Developed countries are in fact maintaining double standards, Bharti said, because they are fighting to protect "stand-alone flexibilities" that would help them to continue to heavily subsidize agriculture.
Keeping 'Development' in Doha
Developing countries must ensure that whatever agreement emerges helps to lift the world's poorest nations out of poverty, delegates told the workshop on March 20.
"If we lose sight of development, this round is meaningless for developing countries," said Prabhash Ranjan of the Centre for Trade and Development.
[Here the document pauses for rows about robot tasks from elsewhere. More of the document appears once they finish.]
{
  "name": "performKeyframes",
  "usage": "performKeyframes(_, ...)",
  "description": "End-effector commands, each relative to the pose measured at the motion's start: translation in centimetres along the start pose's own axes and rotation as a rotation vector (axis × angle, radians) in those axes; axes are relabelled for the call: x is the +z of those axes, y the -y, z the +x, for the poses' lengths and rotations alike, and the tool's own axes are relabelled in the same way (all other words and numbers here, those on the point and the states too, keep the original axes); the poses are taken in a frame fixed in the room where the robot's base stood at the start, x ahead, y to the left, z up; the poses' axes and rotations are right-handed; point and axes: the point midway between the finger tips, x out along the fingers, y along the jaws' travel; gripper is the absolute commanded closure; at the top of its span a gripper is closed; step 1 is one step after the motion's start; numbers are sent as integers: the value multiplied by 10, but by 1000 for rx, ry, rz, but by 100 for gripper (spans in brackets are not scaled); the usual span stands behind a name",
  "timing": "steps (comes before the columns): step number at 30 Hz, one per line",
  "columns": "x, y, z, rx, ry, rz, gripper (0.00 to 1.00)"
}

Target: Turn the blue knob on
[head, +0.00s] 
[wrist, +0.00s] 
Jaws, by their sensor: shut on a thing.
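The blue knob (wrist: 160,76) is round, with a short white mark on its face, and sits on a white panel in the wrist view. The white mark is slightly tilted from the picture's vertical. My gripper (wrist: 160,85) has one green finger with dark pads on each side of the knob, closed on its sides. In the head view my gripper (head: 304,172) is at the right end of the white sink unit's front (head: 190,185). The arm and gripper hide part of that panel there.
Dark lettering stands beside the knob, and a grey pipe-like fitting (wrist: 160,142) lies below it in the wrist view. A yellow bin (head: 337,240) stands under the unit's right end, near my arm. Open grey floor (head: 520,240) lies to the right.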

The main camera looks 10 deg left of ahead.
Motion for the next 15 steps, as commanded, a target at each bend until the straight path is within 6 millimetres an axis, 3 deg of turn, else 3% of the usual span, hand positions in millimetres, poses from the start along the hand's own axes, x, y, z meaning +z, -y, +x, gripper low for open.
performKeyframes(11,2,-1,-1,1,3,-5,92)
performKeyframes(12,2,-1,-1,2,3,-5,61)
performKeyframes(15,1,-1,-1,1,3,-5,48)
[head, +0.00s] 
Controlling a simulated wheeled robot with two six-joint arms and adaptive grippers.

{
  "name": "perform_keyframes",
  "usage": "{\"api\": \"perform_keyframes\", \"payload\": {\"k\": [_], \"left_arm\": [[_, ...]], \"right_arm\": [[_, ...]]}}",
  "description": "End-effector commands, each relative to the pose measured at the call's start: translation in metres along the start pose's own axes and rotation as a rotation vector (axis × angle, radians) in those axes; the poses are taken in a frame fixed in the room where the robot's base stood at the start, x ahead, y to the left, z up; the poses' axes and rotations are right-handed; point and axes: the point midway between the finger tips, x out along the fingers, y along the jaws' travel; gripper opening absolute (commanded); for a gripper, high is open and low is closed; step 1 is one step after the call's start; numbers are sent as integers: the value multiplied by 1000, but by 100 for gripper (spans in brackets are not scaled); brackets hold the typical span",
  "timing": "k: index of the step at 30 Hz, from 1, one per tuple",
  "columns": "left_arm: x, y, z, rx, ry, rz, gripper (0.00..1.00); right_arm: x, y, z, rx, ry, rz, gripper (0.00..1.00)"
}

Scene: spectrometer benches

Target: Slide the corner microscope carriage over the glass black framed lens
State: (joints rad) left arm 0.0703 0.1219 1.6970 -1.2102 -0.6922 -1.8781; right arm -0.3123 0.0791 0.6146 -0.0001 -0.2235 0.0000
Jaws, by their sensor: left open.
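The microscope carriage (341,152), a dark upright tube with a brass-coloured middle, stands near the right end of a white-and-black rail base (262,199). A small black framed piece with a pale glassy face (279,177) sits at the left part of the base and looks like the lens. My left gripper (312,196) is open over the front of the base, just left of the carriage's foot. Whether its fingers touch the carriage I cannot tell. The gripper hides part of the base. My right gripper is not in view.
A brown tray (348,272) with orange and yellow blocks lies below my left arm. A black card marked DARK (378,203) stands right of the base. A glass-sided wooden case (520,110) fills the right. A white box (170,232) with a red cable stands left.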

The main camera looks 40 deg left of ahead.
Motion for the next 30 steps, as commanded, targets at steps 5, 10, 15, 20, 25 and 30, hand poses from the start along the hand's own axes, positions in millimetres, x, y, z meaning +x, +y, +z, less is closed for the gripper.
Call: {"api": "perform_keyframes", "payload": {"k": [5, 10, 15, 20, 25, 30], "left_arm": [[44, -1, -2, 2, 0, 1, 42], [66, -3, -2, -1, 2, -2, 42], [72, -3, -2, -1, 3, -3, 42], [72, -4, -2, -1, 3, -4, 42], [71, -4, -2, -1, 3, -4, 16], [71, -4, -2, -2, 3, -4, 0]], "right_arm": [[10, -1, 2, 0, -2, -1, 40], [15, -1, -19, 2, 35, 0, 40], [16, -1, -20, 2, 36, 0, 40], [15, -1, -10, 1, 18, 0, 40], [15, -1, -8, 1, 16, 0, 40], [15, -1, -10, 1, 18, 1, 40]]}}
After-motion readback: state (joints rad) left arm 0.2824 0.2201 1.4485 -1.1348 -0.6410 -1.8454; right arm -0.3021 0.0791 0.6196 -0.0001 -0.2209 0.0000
Ranjan noted that the Doha Round was sold to developing countries as a "development" round--one that would significantly strengthen their economies. Outlining India's priorities in trade in nonagricultural products, he said two things needed to be done. First, a new global trade agreement should prevent tariff peaks and escalations in developed countries so as to increase market access for goods exported by developing countries. And secondly, the latter must retain some domestic "policy space" to decide the manner and pace of tariff reductions. He said if these countries were to quickly reduce tariffs completely, they would "give away a fundamental and sovereign tool."
ABI Formula
Ranjan argued that the tariff reduction formula favored by Argentina, Brazil and India, the so-called ABI formula, was really a "modified Swiss Formula" but one that took into account the average tariff rates of individual countries. He said this formula would help to achieve a "pro-development" outcome by helping to reduce tariff peaks in developed countries. He said it would also help to ensure "less than full reciprocity" in tariff cuts by developing countries. Speakers at the workshop said this principle, although it was now being questioned by developed countries, had been broadly accepted in the run-up to Hong Kong.
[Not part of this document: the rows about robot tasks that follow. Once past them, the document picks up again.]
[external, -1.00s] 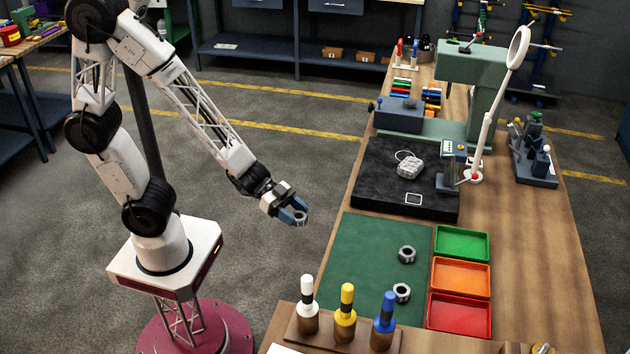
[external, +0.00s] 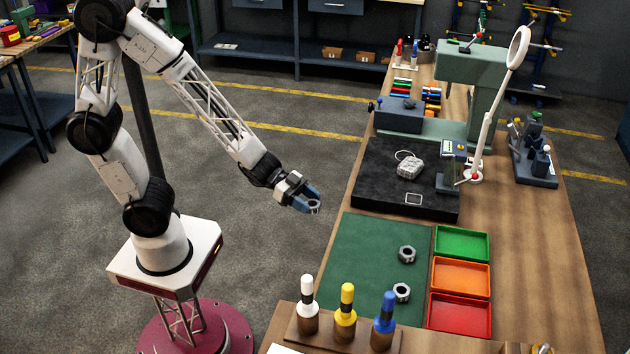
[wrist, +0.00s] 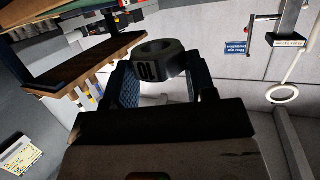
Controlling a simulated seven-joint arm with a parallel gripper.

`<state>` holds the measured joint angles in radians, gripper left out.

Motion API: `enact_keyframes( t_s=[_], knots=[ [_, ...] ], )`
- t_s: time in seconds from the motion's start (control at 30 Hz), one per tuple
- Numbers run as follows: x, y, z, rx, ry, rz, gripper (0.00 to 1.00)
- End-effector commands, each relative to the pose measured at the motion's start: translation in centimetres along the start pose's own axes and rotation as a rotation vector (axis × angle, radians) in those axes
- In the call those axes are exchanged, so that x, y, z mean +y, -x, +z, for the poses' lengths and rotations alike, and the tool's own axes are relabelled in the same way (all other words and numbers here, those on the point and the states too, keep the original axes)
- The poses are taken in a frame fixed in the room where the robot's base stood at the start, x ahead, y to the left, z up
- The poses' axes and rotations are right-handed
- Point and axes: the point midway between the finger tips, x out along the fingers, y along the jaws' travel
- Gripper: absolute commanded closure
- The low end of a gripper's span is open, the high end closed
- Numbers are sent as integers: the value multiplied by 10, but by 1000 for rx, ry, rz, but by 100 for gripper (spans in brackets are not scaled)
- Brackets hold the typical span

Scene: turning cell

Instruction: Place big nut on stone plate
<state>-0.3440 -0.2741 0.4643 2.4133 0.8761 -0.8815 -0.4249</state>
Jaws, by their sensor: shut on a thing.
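The black stone plate (external: 380,185) lies on the bench to the right of and beyond the gripper. A white gauge with a cord (external: 409,167) and a small white square frame (external: 413,199) lie on it.
A green stand (external: 480,90) and a small box-shaped device (external: 452,160) stand at the plate's back and right. Green, orange and red trays (external: 461,278) sit right of the mat. Several handled tools (external: 345,315) stand at the front. The plate's left half is bare.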

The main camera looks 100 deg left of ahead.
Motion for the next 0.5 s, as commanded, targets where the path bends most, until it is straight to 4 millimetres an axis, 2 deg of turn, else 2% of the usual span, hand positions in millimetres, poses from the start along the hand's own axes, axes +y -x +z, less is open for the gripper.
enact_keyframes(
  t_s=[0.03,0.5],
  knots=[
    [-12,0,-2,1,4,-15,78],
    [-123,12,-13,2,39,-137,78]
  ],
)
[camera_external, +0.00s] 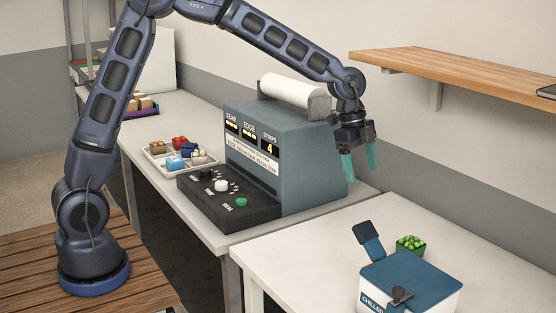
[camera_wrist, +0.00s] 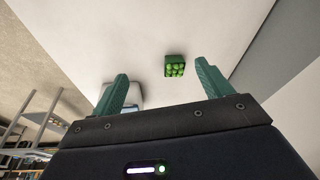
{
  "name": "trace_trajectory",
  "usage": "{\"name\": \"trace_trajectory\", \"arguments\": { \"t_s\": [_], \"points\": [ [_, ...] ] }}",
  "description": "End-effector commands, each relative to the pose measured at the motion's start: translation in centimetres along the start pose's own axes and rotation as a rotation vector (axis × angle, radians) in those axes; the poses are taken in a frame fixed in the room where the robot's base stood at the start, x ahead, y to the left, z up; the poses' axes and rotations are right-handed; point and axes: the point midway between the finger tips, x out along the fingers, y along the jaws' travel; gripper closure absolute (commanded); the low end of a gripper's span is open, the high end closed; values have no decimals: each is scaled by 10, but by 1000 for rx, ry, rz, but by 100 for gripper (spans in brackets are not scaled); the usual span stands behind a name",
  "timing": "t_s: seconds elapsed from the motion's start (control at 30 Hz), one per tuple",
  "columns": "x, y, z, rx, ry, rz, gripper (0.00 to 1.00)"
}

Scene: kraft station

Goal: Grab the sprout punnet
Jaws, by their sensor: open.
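The sprout punnet (camera_external: 410,245) is a small green tub heaped with round green sprouts. It stands on the white table at the right, just behind the blue-lidded chilled box. In the wrist view the punnet (camera_wrist: 175,66) lies beyond my fingertips, between them and nearer the right finger. My gripper (camera_external: 359,165) has teal fingers and points down. It is open and empty, well above the table and up and to the left of the punnet. In the wrist view my gripper (camera_wrist: 160,80) shows both fingers wide apart with nothing between them.
The chilled box (camera_external: 410,282), with a raised blue flap (camera_external: 369,240), stands right in front of the punnet. A grey-blue machine (camera_external: 270,165) with a paper roll is left of my gripper. A wooden shelf (camera_external: 460,72) hangs on the right wall. The table's left part is clear.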

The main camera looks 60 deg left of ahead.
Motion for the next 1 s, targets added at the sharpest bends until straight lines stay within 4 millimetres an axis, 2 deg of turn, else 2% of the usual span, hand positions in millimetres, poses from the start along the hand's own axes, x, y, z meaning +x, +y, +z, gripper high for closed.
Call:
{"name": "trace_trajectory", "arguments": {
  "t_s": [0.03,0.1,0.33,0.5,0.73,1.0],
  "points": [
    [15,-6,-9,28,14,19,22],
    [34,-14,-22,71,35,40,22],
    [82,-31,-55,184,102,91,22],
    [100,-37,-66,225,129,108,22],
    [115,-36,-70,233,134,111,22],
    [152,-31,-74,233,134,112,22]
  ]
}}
The ABI formula would require greater reductions on tariffs that are higher than a country's overall average bound rate and lower reductions on tariffs below the average bound rate. Recent WTO "scenarios" show that the use of the ABI formula would mainly benefit high-tariff developing countries such as India to the detriment of lower-tariff countries such as Malaysia.
Call for Analytic Aid
A.N.P. Sinha, additional secretary at the Ministry of Food Processing Industries, said the challenge for India was not so much one of deciding its overall strategy in WTO negotiations but of working out "crucial details" of a trade agreement. He said the government did not have enough baseline and other data and invited industry groups and other organizations to help Indian negotiators bridge the information gap.
R.S. Seshadri, director of United Riceland Pvt. Ltd., said his firm along with other exporters of Indian basmati rice had worked closely with government officials. This, he said, had helped to win numerous battles against U.S. firms trying to export what they called basmati rice to countries in Europe, the Middle East, and elsewhere. Seshadri noted, however, that this type of government-industry cooperation was extremely rare in India but common in the United States. He said more Indian industry groups needed to partner with the government to help ensure a better trade deal for themselves and the country.